Under the proposal, any European business could choose to operate as an EU Inc, but the initiative is principally targeted at newly founded companies with innovative technologies that need a straightforward route to scale across multiple EU countries. The Commission highlights that while the EU created more startups per year than the United States between 2018 and 2023, Europe's roster of billion-dollar companies lags behind: at the start of 2025 the EU counted 110 unicorns versus 687 in the United States and 162 in China.
The new entity is intended to function much like a Delaware limited liability company (LLC) in the United States - a single corporate form that provides full access to the EU single market while avoiding the current patchwork of 27 national corporate codes and more than 60 different company forms that can stretch the process of creating a business into months.
Registration mechanics and expected uptake
The Commission says an EU Inc could be registered online within 48 hours for a fee of 100 euros (stated also as $115.22 in the proposal).

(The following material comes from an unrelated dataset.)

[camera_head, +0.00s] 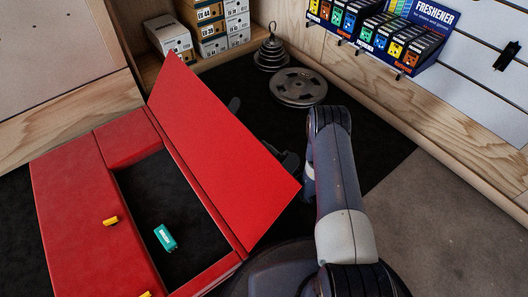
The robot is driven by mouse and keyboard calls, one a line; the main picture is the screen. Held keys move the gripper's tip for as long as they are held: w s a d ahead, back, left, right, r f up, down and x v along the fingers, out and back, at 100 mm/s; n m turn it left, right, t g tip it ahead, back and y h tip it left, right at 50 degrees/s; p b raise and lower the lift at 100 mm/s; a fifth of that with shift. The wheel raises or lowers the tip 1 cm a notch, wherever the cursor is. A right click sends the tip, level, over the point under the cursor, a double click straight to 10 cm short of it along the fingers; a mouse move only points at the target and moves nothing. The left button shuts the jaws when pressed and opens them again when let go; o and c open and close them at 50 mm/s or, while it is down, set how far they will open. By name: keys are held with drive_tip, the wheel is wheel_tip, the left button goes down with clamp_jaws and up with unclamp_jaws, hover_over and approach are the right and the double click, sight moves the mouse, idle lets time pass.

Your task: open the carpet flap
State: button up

Officials project that roughly 300,000 firms could adopt the new structure over the first decade.
EU Inc entities would benefit from harmonised EU-wide features intended to ease scaling, including more standardised employee stock option plans and simplified insolvency procedures, which the Commission argues could make the bloc more attractive to investors. However, firms operating as EU Inc would continue to be subject to each member state's national labour standards, tax regimes and other domestic laws while carrying out business inside those countries.
European Commissioner Michael McGrath emphasised the policy's intent to retain and attract entrepreneurial activity, saying: "We need to incentivise companies to stay in Europe and encourage those who once looked elsewhere to return. Europe has the talent, ideas, and ambition - but too often, bureaucracy drives our best entrepreneurs elsewhere."
Limitations and context
Commission officials acknowledge that EU Inc does not solve every regulatory or structural problem facing European businesses. As McGrath noted, "It will not resolve every issue, but it can make a very important contribution. It does need to be implemented and travel alongside all of the other reforms, particularly in the area of addressing fragmentation and removing the barriers in the single market."
The proposal will require the agreement of national governments and the European Parliament before it can take effect. It is not the EU's first attempt to promote cross-border corporate forms: earlier initiatives, including the 2004 creation of the Societas Europaea (SE), had limited success or were primarily used by larger firms. Proponents say the digital-first design of EU Inc and current political recognition of competition challenges may improve uptake this time.
Implications for markets and sectors
EU Inc is presented mainly as a competitiveness measure for the start-up and technology sectors, aimed at easing legal friction that can deter founders from remaining or scaling within Europe. While it targets innovative new companies, its effects would also reach related markets such as venture capital, employee equity compensation practices, insolvency advisors and cross-border legal services that support scaling activity across the single market.
Exchange rate note
The proposal provides a dollar equivalent for the registration fee and includes an exchange rate reference: $1 = 0.8679 euros.